SET EXERCISE. Every line with the string "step" should be gathered.

INPUT RECORDS.
○ ○ ○

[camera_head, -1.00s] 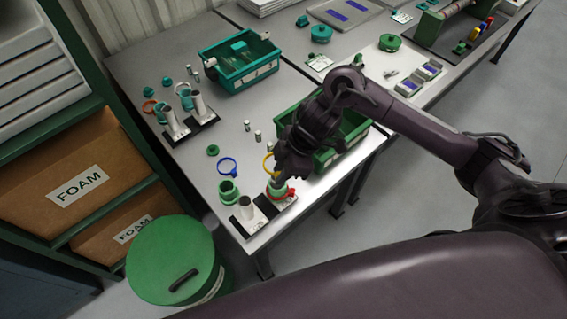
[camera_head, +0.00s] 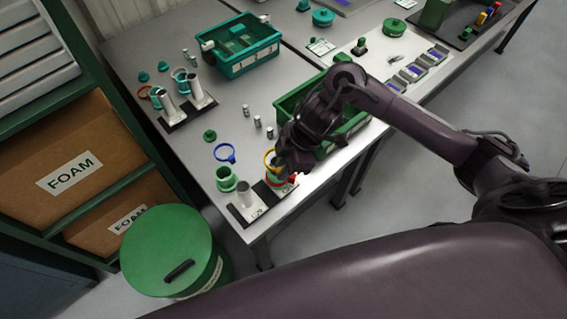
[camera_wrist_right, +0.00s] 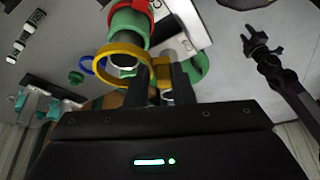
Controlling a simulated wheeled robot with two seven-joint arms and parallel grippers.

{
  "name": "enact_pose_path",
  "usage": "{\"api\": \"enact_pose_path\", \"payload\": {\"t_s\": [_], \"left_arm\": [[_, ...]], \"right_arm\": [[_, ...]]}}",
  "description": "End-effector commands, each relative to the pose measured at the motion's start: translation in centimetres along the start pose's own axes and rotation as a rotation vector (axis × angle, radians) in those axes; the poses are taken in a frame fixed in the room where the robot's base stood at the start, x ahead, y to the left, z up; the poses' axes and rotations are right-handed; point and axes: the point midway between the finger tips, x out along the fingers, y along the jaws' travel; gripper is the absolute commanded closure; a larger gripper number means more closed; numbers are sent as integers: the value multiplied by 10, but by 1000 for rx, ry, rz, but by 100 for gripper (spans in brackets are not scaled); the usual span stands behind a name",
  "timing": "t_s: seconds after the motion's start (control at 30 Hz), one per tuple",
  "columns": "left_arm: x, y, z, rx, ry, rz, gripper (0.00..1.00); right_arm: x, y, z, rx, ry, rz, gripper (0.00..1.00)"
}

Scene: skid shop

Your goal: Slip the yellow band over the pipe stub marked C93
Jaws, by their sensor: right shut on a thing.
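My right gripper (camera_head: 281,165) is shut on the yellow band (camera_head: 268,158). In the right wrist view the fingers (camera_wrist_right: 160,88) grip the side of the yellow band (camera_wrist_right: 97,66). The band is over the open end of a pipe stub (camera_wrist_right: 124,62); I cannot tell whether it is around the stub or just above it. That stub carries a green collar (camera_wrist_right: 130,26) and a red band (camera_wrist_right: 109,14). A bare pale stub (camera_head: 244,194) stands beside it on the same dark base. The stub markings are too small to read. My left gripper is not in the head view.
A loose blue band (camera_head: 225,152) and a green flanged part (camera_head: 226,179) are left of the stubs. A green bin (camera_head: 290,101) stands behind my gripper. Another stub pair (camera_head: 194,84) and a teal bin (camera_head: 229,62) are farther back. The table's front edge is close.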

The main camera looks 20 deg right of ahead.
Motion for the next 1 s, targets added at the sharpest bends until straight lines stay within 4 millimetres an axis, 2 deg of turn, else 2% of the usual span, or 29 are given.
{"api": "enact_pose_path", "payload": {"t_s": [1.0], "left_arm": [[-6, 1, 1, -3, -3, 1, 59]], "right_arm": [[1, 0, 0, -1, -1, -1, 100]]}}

○ ○ ○

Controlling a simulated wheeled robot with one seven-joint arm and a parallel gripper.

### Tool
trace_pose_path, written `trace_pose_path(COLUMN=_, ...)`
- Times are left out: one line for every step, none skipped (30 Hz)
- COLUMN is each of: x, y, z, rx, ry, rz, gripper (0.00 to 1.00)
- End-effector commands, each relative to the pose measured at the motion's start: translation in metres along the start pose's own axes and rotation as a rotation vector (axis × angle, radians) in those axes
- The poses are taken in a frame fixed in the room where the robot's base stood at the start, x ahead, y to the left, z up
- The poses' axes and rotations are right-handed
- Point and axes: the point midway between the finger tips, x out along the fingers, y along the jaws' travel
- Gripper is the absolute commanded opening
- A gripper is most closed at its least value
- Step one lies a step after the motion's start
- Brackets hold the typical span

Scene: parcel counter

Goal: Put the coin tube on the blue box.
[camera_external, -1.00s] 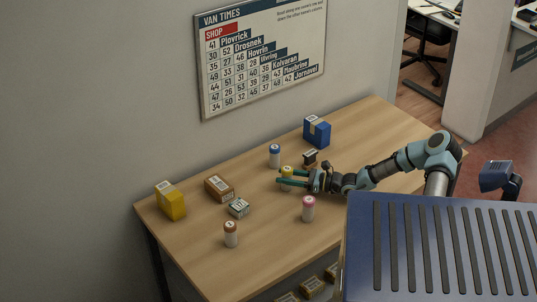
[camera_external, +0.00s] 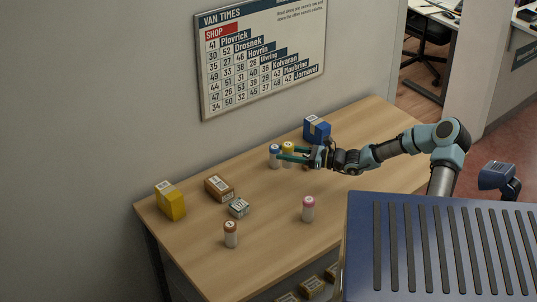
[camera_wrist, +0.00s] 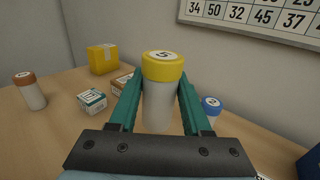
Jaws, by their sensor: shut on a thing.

○ ○ ○

EXERCISE OUTPUT.
- Times are left out: one line for every step, none skipped (30 Hz)
- Step one lies a step after the motion's start

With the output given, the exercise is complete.